There are many stories told by this exhibition. Even the enormous catalog cannot do justice to all the strands and traces, all the lives and relationships, ideas and sympathies, that made and unmade and remade the Bauhaus through its many years as one of the most important pedagogical institutions of the 20th century. Of course, different interests draw different highlights out of the material. I was personally delighted to see so much of Paul Klee’s work set in the context of the classroom, cast in a new light provided by the work of his students in addition to and aside from that of his already famous colleagues. I was also amazed by the large and diverse number of architectural drawings of a particularly ecclesiastical nature that suggested a number of the different Bauhaus-fostered theories of modernity were seen, at least in part, as new religious structures. Seeing the “Romantic” or “African” chair was also incredible–this piece’s importance as the “primitive” starting point for a famous diagram illustrating a Bauhaus-exclusive evolution of the chair speaks volumes about some of the stranger (and perhaps less palatable) theories regarding phases of workshop “progress” and their cultural equivalencies around the world.
It was certainly a comprehensive, all-star show: Breuer was there, and Moholy-Nagy, and Meyer, and the Gropius family. But one of the aspects that I most enjoyed was the presence of the students. So often, the Bauhaus comes across not as a school, but rather as a super-group or dream-team of Modernist designers. There is no question that its roster reads like a Who’s Who of mid-20th century Modernism. But I tend to favor the argument that it was as a school that the institution has had its deepest and most enduring effects on our planet. For this reason it may be somewhat ironic that the Bauhaus failed to produce a crop of graduates that could rival its professors in terms of the quality of their work (which, of course, may say something about the quality of their professors’ educations, which were largely not conducted at the Bauhaus). Rather than a crack student body, the school produced a potent body of pedagogical methods and philosophies that have been adopted, to a greater and/or lesser degree, by thousands of institutions of higher learning all over the world. In the end the Bauhaus was, perhaps, an exemplary school for teachers, first and foremost. But at least this exhibition dragged the students, eternal interns though they may be, out onto the stage, and presented them less like anonymous sounding boards for the genius of their tutors and more like real people who were part of a complex, nuanced community that changed over time. This was one of the most refreshing aspects of the exhibition, and it was reinforced in the Study Tour.

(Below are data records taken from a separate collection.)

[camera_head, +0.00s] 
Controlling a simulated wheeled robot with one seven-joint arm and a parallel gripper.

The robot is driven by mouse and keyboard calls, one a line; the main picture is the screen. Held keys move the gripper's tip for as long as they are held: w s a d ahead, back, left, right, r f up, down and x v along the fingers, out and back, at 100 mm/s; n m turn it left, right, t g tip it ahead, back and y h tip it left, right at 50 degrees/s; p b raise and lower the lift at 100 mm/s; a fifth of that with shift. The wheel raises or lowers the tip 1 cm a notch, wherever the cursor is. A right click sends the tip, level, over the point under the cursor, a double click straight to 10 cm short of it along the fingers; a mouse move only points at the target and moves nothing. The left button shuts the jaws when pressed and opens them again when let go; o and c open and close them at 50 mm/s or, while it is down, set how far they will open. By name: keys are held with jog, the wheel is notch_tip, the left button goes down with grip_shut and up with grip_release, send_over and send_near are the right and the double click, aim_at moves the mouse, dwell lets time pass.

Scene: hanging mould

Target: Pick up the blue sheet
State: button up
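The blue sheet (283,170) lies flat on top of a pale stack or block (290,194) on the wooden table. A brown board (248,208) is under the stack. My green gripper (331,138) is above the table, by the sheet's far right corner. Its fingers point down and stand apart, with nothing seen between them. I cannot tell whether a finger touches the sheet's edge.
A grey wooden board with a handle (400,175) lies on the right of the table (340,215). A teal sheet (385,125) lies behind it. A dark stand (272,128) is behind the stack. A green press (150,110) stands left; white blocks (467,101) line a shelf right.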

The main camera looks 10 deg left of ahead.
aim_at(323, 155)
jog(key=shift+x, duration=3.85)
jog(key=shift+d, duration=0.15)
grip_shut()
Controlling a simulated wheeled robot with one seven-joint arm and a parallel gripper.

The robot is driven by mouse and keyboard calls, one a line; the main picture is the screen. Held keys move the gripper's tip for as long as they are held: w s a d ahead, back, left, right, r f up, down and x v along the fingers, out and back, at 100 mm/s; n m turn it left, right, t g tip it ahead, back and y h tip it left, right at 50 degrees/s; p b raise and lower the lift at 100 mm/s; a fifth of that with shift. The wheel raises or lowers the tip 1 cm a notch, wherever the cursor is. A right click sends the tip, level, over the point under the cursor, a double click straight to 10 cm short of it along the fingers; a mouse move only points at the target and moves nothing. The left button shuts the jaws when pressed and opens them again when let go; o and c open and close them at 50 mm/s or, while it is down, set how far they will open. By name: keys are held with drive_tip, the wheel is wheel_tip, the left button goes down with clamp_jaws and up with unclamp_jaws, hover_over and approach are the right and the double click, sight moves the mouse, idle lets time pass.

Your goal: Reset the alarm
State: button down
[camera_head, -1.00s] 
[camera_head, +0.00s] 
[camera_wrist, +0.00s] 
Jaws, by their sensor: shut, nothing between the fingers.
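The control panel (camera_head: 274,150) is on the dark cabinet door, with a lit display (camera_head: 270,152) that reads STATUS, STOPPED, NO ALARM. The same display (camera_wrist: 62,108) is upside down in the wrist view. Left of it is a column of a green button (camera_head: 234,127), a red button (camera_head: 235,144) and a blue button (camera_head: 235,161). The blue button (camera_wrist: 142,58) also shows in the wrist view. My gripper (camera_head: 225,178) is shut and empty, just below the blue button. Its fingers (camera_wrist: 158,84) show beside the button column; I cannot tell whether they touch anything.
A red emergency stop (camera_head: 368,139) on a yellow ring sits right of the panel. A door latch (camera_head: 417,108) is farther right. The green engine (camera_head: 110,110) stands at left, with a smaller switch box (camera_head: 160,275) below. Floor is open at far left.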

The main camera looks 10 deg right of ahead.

We were spoken to briefly by Jerry Neuner, the exhibition designer, and given a presentation of historical context by Juliet Kinchin.
Then we were taken to the archives, where we were not only presented with a special view of the MoMA’s courtyard by dimming twilight, but also a special collection of drawings from the Mies van der Rohe collection, thoughtfully pulled from the shelves and presented by Barry Bergdoll and Dietrich Neumann. As if the private, personal tour of the exhibition was not intimate enough, we finished the day by pouring over a series of small-scale drawings and discussing their context in the history of Mies as an architect and, indeed, as a real human being. His affection for nature is, for example, much more evident in some of his softer drawings than at, say, the Seagram Building.

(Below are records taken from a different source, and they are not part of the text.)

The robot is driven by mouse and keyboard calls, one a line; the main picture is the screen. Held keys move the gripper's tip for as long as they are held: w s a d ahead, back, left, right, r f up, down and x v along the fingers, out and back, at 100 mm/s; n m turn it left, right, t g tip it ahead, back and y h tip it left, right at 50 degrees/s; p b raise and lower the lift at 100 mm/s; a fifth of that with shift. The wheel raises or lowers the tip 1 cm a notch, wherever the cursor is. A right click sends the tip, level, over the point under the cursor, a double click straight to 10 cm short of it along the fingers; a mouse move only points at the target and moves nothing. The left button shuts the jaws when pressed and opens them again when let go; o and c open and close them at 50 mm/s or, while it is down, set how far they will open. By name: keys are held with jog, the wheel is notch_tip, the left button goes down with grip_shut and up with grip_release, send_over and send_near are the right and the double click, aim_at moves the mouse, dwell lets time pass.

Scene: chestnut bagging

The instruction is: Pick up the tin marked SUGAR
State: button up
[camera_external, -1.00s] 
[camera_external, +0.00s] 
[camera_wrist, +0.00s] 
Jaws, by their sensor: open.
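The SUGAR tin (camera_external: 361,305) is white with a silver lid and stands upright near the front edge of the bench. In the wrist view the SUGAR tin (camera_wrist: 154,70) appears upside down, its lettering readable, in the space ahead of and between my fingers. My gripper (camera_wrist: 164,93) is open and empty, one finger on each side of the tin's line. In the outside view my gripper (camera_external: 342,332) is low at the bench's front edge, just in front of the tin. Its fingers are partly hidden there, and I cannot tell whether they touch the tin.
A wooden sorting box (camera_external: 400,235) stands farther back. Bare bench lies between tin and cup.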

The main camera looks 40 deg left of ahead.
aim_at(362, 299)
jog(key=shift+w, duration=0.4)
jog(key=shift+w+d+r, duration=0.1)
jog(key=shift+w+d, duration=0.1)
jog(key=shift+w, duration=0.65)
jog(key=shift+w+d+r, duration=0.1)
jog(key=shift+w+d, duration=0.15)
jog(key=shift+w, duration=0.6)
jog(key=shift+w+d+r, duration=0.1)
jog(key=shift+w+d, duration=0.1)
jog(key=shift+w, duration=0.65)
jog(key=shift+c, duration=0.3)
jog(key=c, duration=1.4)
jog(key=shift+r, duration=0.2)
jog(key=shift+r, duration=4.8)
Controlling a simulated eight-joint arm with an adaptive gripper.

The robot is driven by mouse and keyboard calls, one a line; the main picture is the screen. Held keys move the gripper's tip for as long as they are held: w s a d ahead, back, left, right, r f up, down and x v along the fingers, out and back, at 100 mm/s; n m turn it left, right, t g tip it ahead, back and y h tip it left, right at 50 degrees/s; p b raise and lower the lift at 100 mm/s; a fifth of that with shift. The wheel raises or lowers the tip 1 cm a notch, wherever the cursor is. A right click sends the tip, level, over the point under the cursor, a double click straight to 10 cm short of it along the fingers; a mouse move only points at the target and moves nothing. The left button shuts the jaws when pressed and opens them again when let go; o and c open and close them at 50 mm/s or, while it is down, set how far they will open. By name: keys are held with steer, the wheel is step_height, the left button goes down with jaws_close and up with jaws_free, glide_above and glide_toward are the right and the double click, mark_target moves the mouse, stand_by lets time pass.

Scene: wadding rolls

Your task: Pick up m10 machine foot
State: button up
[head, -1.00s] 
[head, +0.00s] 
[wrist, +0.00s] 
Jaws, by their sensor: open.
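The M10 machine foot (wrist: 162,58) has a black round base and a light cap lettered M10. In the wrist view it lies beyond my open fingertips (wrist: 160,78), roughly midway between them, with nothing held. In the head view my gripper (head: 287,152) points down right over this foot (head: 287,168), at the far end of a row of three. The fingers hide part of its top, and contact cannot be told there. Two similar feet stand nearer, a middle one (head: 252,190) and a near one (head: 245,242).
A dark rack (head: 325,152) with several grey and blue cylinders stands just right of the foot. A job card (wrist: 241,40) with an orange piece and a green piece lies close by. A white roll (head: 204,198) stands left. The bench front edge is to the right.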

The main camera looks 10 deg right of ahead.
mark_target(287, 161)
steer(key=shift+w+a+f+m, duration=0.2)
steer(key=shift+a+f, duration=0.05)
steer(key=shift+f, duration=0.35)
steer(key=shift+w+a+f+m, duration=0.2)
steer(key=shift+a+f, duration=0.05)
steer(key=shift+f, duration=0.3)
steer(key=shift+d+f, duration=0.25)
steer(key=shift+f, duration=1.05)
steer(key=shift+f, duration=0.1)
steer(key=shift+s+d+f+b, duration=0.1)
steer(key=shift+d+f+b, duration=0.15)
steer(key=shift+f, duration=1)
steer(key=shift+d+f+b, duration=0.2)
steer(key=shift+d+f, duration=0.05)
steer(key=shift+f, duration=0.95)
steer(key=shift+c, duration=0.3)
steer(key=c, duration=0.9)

Finally, glasses of wine and more chatting rounded the evening off upstairs in the library. The MoMA staff could not have been more courteous and kind. Our group was excellent, and our Study Tour guides were literally the best one could ask for (one cannot ask for much more than the curators when setting off on a special exhibition tour). After the evening wound down, I sprinted to Grand Central to catch a train to New Haven, so that I could catch a train to Providence.
The wait was not too terribly long in the middle, and I always enjoy the great hall in Cass Gilbert’s 1920 Union Station, even in the quiet hours of the New Haven night. And anyway, as the Fellowship recipient for this fantastic SAH Study Tour, I had much to think about, and much for which to be grateful.